* SUPPLIED DATA *
+ + +
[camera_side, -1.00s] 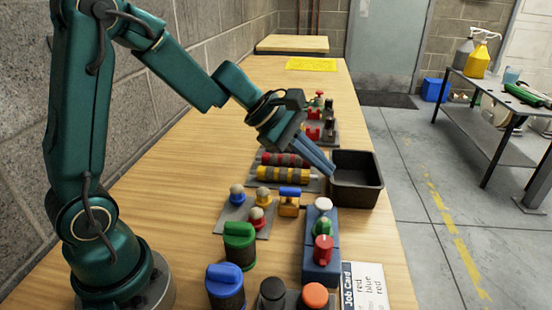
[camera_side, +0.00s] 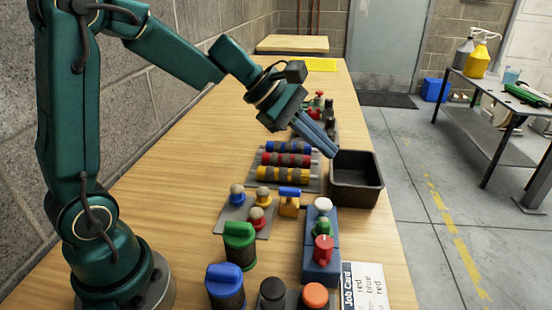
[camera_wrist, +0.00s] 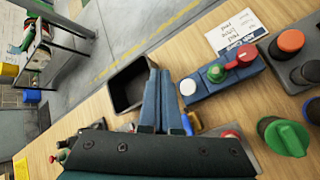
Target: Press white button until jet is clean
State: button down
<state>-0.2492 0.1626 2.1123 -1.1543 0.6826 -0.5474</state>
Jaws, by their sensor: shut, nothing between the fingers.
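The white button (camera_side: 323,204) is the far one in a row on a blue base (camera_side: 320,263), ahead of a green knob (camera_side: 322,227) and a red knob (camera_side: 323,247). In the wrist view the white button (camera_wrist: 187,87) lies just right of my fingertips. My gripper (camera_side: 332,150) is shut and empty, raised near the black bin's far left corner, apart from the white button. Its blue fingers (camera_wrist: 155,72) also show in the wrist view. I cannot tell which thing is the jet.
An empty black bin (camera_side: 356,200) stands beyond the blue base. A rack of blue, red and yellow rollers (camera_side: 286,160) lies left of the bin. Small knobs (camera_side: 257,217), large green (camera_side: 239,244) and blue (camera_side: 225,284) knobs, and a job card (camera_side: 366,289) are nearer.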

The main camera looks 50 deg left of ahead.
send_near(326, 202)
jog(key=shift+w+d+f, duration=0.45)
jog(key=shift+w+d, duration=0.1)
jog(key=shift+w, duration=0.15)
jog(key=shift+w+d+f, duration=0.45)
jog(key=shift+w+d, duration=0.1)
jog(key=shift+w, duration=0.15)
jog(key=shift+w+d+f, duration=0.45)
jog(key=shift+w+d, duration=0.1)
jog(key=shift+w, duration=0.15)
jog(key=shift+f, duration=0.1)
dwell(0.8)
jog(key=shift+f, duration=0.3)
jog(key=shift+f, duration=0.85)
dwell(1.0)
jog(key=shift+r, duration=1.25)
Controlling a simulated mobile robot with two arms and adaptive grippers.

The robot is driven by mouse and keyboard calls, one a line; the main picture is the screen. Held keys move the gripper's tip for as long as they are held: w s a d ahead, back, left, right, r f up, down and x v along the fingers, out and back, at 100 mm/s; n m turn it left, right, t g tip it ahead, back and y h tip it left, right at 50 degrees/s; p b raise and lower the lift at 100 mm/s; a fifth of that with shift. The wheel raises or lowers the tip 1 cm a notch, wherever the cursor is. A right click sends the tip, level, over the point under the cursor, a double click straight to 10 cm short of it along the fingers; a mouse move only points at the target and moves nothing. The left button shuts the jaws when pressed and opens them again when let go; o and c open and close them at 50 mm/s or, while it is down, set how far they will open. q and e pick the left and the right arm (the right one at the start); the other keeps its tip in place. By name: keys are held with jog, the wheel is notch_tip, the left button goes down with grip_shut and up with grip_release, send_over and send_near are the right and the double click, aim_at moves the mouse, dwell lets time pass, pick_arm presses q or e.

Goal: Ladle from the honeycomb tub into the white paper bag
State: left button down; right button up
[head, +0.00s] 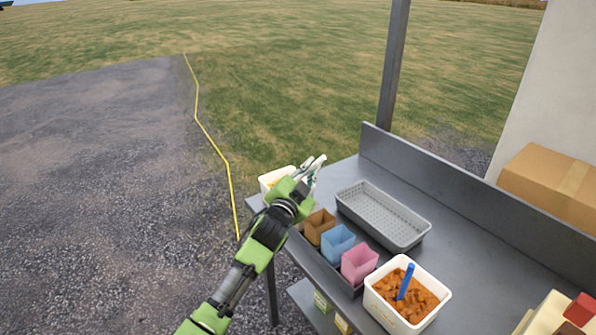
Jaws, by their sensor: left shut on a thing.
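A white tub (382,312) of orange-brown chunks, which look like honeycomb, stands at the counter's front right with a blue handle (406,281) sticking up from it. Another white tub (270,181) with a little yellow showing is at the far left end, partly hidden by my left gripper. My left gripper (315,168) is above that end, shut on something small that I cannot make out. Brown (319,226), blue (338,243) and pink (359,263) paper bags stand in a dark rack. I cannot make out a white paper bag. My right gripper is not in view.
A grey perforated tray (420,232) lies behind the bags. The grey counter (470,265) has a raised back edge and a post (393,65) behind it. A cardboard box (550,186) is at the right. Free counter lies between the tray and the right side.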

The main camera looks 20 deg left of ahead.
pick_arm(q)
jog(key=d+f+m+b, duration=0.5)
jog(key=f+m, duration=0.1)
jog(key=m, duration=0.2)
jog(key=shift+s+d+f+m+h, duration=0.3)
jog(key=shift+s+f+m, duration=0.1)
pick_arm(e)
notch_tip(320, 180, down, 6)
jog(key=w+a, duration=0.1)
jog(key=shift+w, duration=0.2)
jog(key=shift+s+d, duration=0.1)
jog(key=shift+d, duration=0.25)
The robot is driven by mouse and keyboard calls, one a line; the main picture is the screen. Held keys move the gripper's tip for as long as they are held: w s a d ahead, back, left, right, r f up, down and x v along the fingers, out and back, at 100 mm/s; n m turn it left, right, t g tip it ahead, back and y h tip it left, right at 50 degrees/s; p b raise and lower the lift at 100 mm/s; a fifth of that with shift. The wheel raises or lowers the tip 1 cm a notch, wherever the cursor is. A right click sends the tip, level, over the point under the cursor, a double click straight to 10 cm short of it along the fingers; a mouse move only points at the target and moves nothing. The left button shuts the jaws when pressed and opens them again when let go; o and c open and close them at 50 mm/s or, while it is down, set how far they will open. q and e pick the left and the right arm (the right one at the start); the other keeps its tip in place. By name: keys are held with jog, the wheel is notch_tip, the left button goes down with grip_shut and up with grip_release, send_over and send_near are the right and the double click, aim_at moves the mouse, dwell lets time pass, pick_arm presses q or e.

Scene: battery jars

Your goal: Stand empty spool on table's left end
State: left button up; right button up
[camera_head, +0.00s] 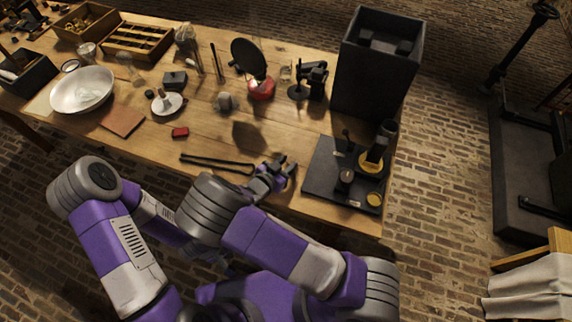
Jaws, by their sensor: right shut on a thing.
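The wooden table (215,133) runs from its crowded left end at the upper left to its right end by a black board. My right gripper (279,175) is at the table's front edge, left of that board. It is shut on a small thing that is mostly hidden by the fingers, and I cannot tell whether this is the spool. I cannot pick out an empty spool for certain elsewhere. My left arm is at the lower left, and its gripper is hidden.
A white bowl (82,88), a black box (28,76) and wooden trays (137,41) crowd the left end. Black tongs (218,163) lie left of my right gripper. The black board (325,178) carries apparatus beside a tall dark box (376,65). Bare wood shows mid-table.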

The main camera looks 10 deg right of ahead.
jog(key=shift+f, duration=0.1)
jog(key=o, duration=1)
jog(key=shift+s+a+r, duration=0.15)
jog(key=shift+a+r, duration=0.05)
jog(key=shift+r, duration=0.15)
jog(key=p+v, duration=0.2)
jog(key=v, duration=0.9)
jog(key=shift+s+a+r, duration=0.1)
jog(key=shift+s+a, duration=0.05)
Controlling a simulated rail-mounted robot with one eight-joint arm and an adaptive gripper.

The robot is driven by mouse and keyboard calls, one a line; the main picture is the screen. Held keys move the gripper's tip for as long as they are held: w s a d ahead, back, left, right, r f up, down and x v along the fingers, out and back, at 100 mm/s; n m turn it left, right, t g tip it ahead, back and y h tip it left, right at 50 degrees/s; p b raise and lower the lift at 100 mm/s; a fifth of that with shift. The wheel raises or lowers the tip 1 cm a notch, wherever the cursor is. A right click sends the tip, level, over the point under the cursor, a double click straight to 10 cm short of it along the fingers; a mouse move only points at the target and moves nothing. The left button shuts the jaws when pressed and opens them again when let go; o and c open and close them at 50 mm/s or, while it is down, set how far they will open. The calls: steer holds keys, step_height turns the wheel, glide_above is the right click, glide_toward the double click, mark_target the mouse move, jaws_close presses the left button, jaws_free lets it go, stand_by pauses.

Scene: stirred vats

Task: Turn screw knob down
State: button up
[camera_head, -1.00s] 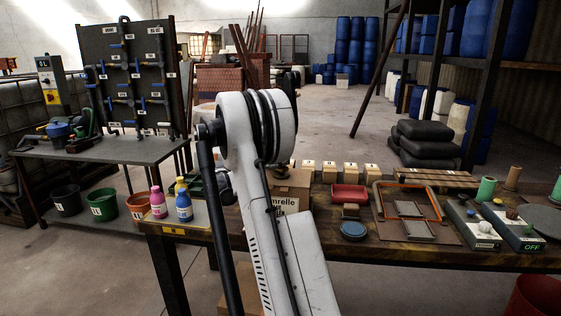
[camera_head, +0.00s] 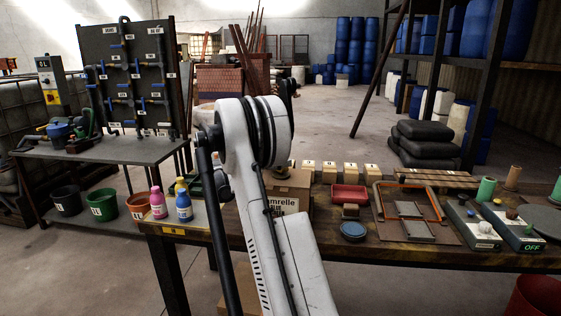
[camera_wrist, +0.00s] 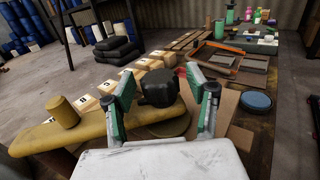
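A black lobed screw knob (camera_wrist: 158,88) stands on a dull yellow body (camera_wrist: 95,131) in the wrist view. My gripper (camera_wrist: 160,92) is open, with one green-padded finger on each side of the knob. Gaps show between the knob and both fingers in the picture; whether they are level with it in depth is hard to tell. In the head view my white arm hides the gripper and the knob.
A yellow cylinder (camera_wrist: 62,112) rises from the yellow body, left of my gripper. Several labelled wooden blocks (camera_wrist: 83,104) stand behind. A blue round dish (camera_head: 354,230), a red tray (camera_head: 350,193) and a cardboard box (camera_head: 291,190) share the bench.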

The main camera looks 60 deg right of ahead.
+ + +
* EXERCISE DIRECTIONS *
Word for word, restate the lines beginning with the one that has "Scene: battery jars" and ending with the one that has "Controlling a simulated rail-mounted". Keep both ends and skip any pictures.

* COMPLETED TASK *
Scene: battery jars

Your goal: Stand empty spool on table's left end
State: left button up; right button up
[camera_head, +0.00s] 
Jaws, by their sensor: right shut on a thing.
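The wooden table (215,133) runs from its crowded left end at the upper left to its right end by a black board. My right gripper (279,175) is at the table's front edge, left of that board. It is shut on a small thing that is mostly hidden by the fingers, and I cannot tell whether this is the spool. I cannot pick out an empty spool for certain elsewhere. My left arm is at the lower left, and its gripper is hidden.
A white bowl (82,88), a black box (28,76) and wooden trays (137,41) crowd the left end. Black tongs (218,163) lie left of my right gripper. The black board (325,178) carries apparatus beside a tall dark box (376,65). Bare wood shows mid-table.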

The main camera looks 10 deg right of ahead.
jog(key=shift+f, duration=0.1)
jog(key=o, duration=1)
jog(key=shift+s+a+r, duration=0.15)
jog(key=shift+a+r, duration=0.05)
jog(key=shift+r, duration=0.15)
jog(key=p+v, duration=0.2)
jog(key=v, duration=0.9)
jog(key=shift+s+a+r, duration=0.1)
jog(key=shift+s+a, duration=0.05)
Controlling a simulated rail-mounted robot with one eight-joint arm and an adaptive gripper.

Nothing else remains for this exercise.